Without refrigeration, raw fish could not be eaten, unless it was dockside. So all the fish featured in our Osaka style lunch was cooked or cured in vinegar. After pressing in the wooden box, the resulting large block of sushi is cut into bite-sized pieces, each with two or more varieties such as shrimp, tamago, hirame and eel. Another Osaka specialty we sampled: large rectangles of pressed and sliced mackerel wearing a delicate kombu veil.
No wasabi was in sight and Koichi said our sushi didn’t really need soy sauce. He disapproved of the thick sludge of wasabi and soy sauce I told him most Americans stir up to slather their sushi.
After a detour through a “chefs’ street,” perusing shops selling every incarnation of plastic display food and ogling gleaming professional knives costing several thousand dollars, we ended up shopping for the freshest fish at — of all places — Takashimaya department store basement. Actually Japanese department store food basements are a wonderland of every possible delicacy, attractively displayed – often with sample tastes – easy dining for non-Japanese speakers – all you have to do is point.
Koichi was thrilled to find some beautiful sanma (pacific saury), a harbinger of autumn. He could tell it was very fresh from its gleaming silvery blue skin, transparent eye, and moist tail.
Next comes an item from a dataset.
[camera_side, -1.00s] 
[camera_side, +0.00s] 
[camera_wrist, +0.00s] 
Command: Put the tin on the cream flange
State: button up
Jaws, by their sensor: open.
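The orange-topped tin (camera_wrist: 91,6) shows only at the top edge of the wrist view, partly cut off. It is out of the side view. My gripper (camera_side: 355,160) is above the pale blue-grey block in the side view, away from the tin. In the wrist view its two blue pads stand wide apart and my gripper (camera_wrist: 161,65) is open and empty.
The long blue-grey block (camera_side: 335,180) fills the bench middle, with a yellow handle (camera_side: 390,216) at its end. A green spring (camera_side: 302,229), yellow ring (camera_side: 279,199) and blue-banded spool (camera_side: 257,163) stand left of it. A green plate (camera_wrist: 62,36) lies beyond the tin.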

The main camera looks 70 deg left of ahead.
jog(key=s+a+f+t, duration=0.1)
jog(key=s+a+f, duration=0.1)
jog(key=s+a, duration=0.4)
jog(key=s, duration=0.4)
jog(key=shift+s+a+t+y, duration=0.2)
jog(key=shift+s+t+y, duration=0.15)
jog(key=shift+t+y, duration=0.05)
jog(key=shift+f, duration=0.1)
He put a pair in his basket along with, anago (sea eel), tai (sea bream), tuna, aji (horse mackerel) and several other ingredients.
At his condo, I met Koichi’s wife and baby daughter and Koichi demonstrated the many rituals of the sushi preparation while I watched attentively from a ringside seat. Throughout his measuring, mixing, boiling, steaming and slicing, Koichi thoughtfully shared his recipes and provided me with a steady stream of tastes.
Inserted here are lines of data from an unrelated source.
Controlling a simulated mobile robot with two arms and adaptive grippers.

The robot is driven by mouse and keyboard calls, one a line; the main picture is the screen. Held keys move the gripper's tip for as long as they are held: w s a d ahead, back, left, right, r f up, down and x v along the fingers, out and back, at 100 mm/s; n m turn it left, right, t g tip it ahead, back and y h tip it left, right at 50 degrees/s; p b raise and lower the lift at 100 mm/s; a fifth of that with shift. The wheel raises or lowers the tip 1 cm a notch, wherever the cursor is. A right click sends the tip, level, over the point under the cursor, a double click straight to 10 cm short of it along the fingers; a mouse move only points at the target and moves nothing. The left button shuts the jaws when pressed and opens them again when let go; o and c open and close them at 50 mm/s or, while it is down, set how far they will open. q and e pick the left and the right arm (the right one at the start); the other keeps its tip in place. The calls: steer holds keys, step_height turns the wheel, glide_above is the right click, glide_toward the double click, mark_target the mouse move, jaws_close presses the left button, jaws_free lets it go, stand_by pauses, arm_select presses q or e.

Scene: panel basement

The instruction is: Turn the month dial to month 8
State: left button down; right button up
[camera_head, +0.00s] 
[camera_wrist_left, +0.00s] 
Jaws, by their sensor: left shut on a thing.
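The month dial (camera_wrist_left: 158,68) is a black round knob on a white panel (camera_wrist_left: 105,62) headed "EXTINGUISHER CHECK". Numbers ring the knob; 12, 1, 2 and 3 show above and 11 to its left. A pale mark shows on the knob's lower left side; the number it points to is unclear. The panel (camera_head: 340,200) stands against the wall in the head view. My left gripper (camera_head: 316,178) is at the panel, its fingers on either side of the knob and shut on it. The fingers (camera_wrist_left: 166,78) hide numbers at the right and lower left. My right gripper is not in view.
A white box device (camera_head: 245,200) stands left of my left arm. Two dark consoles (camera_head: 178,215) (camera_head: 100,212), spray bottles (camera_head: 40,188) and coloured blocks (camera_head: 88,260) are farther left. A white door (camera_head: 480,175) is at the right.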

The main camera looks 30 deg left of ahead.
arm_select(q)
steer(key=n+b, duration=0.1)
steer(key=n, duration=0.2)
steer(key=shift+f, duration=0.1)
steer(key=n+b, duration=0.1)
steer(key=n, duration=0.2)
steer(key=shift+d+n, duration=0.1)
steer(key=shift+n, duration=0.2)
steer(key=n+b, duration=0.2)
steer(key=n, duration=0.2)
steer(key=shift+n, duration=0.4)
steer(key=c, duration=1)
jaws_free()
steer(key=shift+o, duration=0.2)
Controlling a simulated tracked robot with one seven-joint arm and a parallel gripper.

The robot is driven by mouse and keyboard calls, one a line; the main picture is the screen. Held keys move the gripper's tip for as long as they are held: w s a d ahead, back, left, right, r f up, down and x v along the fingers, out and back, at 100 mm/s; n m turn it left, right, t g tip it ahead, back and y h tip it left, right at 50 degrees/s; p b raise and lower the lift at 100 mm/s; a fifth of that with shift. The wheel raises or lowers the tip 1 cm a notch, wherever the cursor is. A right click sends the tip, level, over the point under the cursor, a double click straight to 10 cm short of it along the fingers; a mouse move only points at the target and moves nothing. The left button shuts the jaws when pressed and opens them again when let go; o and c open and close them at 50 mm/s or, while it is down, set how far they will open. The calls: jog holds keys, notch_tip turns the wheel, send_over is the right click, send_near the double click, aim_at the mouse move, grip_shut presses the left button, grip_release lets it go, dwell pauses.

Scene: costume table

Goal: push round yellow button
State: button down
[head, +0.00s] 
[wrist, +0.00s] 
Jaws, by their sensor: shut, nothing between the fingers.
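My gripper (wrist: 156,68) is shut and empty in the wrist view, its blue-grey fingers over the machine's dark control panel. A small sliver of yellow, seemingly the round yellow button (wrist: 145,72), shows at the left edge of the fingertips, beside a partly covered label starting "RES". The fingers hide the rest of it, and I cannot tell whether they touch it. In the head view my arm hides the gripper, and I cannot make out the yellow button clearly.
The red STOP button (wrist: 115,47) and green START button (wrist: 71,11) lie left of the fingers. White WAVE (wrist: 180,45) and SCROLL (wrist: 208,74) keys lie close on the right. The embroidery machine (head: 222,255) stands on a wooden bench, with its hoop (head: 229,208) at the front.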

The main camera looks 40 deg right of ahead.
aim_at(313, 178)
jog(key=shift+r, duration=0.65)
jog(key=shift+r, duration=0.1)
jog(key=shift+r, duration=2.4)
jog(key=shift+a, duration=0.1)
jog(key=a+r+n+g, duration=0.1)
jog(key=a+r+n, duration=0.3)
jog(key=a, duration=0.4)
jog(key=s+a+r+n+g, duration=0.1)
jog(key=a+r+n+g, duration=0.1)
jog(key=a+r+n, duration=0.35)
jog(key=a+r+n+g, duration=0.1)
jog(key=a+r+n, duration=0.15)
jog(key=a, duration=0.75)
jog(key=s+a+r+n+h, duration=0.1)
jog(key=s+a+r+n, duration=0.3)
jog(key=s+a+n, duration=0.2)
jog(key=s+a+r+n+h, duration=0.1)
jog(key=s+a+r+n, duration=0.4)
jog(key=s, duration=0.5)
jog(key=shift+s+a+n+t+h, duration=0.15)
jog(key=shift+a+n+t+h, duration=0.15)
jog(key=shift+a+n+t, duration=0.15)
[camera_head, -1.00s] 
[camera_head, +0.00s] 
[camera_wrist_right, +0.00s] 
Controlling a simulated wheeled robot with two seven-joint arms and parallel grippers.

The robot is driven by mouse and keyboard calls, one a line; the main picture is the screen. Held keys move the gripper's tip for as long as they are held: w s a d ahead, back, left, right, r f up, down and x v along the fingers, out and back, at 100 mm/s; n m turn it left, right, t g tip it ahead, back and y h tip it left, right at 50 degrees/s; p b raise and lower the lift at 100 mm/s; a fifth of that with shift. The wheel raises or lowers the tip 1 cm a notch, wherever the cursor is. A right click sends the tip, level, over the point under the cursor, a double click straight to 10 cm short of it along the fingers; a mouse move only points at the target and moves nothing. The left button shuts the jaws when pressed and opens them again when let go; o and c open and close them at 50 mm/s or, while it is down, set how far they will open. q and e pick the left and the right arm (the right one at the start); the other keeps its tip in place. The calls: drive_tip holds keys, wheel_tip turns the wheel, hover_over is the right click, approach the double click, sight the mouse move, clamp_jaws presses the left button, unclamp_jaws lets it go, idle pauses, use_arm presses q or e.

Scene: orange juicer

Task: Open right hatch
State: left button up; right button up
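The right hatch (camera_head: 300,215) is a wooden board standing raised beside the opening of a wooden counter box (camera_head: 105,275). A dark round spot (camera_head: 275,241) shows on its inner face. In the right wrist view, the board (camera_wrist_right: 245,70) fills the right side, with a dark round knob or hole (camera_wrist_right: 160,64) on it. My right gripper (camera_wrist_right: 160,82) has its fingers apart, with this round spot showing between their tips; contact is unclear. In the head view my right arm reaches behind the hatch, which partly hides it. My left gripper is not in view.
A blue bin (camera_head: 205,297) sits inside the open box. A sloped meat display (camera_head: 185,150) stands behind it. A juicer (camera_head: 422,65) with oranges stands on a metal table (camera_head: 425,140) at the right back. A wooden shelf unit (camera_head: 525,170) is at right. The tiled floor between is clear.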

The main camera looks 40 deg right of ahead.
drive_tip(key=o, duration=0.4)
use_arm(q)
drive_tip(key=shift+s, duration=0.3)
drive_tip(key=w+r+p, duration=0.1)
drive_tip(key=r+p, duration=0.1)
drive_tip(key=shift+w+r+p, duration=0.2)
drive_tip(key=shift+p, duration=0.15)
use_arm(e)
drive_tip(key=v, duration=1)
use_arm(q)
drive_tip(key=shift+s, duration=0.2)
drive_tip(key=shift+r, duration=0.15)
First challenge: tamago, the egg omelet. This seemingly simple inclusion in many set sushi menus back home is actually extremely difficult to make. As he poured, folded and refolded the mixture of egg, mirin, sugar and soy sauce in a series of moves in a special pan, Koichi confessed that his success rate is only about 50%. Today was a lucky day and he nailed it.
Then the eel had to be boiled, the tai skin seared, and the sanma gutted and deboned and the other fish thinly sliced. Koichi offered me a knife but I’m a little squeamish with blood and guts and, considering he works as a neurosurgeon, I figured that sharp metal objects would be better off in his seasoned hands.
I asked Koichi why he didn’t buy already prepared sushi, since Takashimaya had plenty of tempting platters. “Sushi is my hobby, “ he replied. “It’s exciting, with many small details. It’s simple, but difficult and easy to fail.”
After the buttery tuna, he served me a new taste: scallion sprouts, a delightful, palate cleanser.
As we enjoyed our dinner, I mentioned that my favorite sushi is mirugai (giant clam). Koichi was impressed (and I was glad to be familiar with more than just California rolls). As we said our goodbyes, Koichi presented me with a book on sushi in both Japanese and English for a “fellow sushi maniac.” I can’t imagine a more thoughtful gift to end a day that was totemo oishii (totally delicious).
This is an amazing story! And to think that he was a total stranger. I love how people connect through food.
Thanks, Dianne. I agree: food is the best cultural ambassador and engaging with people over a shared dish can provide more insight than any guidebook. I’m also lucky that my friend Tomoko helped me interview two food artisans: a soba master and a yuba maker. Her interpreting allowed me to witness their passionate commitment to their crafts.